>> START

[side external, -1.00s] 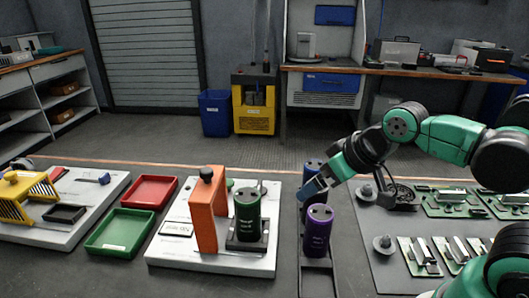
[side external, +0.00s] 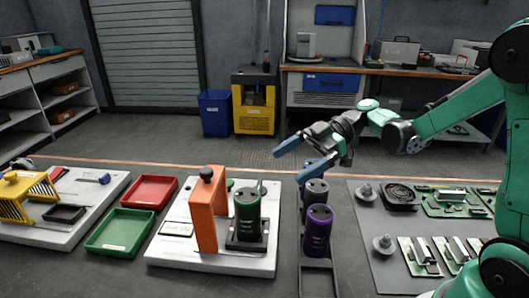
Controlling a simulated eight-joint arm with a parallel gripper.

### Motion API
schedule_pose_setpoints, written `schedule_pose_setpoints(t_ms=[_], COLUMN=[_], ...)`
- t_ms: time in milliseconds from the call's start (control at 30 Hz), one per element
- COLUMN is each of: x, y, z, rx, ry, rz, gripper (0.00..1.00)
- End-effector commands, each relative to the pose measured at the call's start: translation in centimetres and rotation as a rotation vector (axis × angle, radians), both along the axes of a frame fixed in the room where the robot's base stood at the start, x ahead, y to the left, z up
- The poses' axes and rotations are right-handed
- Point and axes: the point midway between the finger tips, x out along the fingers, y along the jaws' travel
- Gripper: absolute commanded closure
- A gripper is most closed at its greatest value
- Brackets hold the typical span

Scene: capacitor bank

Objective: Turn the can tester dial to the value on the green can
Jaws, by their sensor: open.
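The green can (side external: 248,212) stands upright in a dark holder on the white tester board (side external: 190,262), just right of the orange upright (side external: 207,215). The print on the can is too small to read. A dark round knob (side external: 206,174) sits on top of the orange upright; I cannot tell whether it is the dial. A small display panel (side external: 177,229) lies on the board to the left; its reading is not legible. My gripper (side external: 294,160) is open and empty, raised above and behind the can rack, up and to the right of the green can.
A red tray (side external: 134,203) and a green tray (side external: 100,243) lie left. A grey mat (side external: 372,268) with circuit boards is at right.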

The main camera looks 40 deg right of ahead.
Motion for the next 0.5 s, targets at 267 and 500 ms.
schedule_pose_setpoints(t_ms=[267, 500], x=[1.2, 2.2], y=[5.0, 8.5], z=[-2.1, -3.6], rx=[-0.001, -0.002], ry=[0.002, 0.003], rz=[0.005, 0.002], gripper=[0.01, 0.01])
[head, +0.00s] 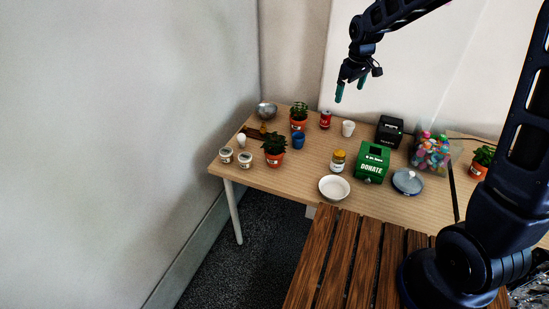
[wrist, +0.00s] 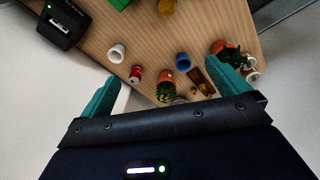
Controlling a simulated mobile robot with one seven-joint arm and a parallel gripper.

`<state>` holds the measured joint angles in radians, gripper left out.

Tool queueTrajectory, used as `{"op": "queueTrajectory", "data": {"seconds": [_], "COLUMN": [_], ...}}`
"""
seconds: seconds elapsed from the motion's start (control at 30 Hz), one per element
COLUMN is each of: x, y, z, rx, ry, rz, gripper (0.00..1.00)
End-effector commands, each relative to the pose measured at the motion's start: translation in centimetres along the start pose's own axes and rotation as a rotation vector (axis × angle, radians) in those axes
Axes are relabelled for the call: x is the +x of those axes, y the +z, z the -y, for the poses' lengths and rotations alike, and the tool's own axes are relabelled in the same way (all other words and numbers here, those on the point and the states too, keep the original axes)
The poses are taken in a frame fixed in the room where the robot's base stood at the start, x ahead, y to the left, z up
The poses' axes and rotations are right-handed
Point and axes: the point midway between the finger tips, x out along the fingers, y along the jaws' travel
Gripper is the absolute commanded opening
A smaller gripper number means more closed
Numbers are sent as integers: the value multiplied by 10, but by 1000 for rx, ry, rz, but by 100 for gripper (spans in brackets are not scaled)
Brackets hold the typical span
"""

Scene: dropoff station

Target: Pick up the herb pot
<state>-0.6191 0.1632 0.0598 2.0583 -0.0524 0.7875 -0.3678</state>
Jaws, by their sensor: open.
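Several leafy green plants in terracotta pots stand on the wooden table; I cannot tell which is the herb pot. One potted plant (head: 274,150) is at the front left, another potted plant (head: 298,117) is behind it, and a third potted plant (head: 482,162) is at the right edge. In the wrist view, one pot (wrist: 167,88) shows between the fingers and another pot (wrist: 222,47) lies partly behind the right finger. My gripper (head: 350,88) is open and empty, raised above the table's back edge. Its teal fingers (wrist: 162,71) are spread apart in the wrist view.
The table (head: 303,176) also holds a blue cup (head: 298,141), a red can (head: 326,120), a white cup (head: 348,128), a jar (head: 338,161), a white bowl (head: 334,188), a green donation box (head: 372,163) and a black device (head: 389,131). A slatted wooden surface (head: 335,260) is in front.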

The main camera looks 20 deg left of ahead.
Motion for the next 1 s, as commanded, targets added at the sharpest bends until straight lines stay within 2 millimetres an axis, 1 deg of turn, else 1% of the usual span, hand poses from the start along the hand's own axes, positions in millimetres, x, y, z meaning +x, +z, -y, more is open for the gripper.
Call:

>> END

_TASK TO COMPLETE_: Your task is to retype the entries verbatim, starting with the line that holds "### Motion API" and stopping after the line that holds "- End-effector commands, each".

_FINAL ANSWER_:
### Motion API
schedule_pose_setpoints, written `schedule_pose_setpoints(t_ms=[_], COLUMN=[_], ...)`
- t_ms: time in milliseconds from the call's start (control at 30 Hz), one per element
- COLUMN is each of: x, y, z, rx, ry, rz, gripper (0.00..1.00)
- End-effector commands, each relative to the pose measured at the call's start: translation in centimetres and rotation as a rotation vector (axis × angle, radians), both along the axes of a frame fixed in the room where the robot's base stood at the start, x ahead, y to the left, z up

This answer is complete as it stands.